TO BE DONE: Give back, exactly as written, the lines from the beginning of the listing through the one that contains "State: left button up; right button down".

------------------------

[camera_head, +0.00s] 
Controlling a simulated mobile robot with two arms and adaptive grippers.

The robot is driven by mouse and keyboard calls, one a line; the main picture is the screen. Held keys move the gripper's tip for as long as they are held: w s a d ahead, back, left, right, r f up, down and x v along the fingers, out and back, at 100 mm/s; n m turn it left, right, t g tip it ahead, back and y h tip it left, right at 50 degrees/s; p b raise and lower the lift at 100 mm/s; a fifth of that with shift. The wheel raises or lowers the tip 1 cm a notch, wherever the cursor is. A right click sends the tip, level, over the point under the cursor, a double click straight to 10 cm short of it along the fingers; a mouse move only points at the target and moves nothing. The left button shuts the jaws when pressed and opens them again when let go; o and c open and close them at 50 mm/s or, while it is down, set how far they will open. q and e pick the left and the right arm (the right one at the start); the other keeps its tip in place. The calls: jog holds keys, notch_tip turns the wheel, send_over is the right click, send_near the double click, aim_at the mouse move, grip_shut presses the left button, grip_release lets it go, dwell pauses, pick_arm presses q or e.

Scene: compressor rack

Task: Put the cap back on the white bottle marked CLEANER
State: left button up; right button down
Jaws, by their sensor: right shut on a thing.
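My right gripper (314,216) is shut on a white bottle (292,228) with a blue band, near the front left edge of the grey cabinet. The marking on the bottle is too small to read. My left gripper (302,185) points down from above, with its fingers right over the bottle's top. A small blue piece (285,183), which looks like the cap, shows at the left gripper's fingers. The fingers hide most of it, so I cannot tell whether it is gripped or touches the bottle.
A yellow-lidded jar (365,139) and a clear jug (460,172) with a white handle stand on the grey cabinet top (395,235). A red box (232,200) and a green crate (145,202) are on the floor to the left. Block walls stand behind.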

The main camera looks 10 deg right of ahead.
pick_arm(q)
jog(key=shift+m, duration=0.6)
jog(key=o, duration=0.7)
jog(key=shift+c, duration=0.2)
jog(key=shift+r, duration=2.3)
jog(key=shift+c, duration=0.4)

------------------------

RESPONSE:
[camera_head, +0.00s] 
Controlling a simulated mobile robot with two arms and adaptive grippers.

The robot is driven by mouse and keyboard calls, one a line; the main picture is the screen. Held keys move the gripper's tip for as long as they are held: w s a d ahead, back, left, right, r f up, down and x v along the fingers, out and back, at 100 mm/s; n m turn it left, right, t g tip it ahead, back and y h tip it left, right at 50 degrees/s; p b raise and lower the lift at 100 mm/s; a fifth of that with shift. The wheel raises or lowers the tip 1 cm a notch, wherever the cursor is. A right click sends the tip, level, over the point under the cursor, a double click straight to 10 cm short of it along the fingers; a mouse move only points at the target and moves nothing. The left button shuts the jaws when pressed and opens them again when let go; o and c open and close them at 50 mm/s or, while it is down, set how far they will open. q and e pick the left and the right arm (the right one at the start); the other keeps its tip in place. The calls: jog holds keys, notch_tip turns the wheel, send_over is the right click, send_near the double click, aim_at the mouse move, grip_shut presses the left button, grip_release lets it go, dwell pauses, pick_arm presses q or e.

Scene: compressor rack

Task: Put the cap back on the white bottle marked CLEANER
State: left button up; right button down

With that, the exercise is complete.